-- START WORKING DATA --

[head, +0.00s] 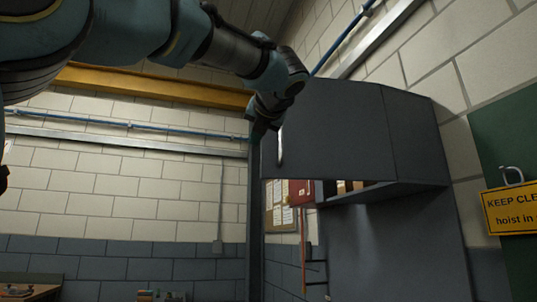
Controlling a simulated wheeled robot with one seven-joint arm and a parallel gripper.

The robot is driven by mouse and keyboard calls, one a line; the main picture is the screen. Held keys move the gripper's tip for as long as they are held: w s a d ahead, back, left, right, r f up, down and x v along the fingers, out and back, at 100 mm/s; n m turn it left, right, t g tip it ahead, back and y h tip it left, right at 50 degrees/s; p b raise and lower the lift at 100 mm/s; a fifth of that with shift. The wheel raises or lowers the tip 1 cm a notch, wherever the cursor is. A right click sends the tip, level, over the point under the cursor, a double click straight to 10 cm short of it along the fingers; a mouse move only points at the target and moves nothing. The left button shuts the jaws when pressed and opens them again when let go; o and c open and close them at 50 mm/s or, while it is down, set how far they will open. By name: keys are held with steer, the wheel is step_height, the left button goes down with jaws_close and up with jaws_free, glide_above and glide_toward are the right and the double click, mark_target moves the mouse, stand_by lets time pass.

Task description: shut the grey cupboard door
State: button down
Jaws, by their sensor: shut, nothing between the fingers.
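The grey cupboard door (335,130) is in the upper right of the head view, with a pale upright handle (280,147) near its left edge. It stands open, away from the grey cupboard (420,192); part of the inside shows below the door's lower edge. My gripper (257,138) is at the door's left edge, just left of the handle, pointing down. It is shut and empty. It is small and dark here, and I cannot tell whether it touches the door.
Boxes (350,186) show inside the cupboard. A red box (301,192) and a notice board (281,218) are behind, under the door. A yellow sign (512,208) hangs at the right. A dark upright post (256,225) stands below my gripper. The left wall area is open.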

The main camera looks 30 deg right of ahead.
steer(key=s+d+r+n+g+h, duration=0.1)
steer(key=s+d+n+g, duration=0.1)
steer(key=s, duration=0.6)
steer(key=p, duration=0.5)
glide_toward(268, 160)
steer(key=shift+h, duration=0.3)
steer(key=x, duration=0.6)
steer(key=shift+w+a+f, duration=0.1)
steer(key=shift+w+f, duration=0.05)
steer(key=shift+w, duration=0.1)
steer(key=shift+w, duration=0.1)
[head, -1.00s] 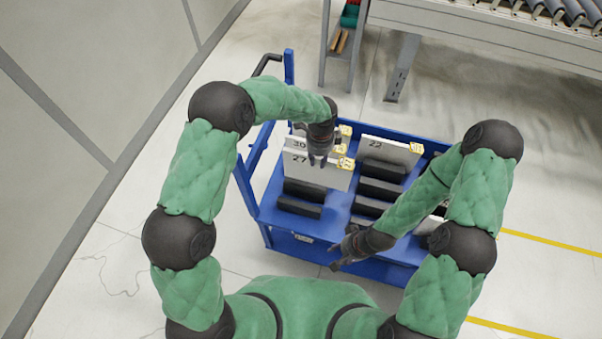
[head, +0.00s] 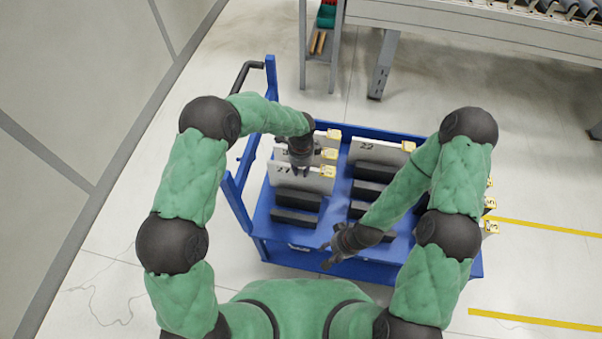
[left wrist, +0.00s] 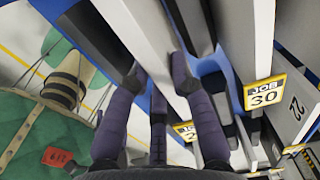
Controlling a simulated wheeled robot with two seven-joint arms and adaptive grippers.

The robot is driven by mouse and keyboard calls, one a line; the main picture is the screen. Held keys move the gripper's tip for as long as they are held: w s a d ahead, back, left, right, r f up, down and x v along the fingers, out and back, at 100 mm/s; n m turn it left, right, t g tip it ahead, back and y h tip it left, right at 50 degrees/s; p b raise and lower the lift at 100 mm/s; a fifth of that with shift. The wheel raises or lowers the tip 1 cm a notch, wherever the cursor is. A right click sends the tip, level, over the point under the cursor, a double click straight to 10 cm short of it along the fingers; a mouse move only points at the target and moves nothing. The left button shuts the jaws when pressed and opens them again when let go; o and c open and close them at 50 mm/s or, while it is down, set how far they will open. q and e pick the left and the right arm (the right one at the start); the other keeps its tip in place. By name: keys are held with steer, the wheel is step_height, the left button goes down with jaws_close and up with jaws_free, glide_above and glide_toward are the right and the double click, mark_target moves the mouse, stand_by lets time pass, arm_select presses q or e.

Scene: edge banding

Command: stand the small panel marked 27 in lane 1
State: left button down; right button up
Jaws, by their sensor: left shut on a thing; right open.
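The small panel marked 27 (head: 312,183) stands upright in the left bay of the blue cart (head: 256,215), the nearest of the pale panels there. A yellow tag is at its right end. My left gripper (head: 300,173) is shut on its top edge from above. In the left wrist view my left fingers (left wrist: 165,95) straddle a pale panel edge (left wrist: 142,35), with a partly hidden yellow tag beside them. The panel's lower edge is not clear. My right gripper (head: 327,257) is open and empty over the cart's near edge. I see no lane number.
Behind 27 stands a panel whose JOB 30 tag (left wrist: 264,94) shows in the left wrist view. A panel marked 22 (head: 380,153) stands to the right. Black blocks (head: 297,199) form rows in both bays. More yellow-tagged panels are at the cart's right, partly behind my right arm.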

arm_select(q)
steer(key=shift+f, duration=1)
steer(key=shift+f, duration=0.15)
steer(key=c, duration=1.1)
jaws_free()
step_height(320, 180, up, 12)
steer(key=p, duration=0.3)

-- END WORKING DATA --

* TASK TO CARRY OUT *
Everything from the line containing "Scene: edge banding" to the last line of the entries above should be quoted exactly, and only that.

* FINAL RESULT *
Scene: edge banding

Command: stand the small panel marked 27 in lane 1
State: left button down; right button up
Jaws, by their sensor: left shut on a thing; right open.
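The small panel marked 27 (head: 312,183) stands upright in the left bay of the blue cart (head: 256,215), the nearest of the pale panels there. A yellow tag is at its right end. My left gripper (head: 300,173) is shut on its top edge from above. In the left wrist view my left fingers (left wrist: 165,95) straddle a pale panel edge (left wrist: 142,35), with a partly hidden yellow tag beside them. The panel's lower edge is not clear. My right gripper (head: 327,257) is open and empty over the cart's near edge. I see no lane number.
Behind 27 stands a panel whose JOB 30 tag (left wrist: 264,94) shows in the left wrist view. A panel marked 22 (head: 380,153) stands to the right. Black blocks (head: 297,199) form rows in both bays. More yellow-tagged panels are at the cart's right, partly behind my right arm.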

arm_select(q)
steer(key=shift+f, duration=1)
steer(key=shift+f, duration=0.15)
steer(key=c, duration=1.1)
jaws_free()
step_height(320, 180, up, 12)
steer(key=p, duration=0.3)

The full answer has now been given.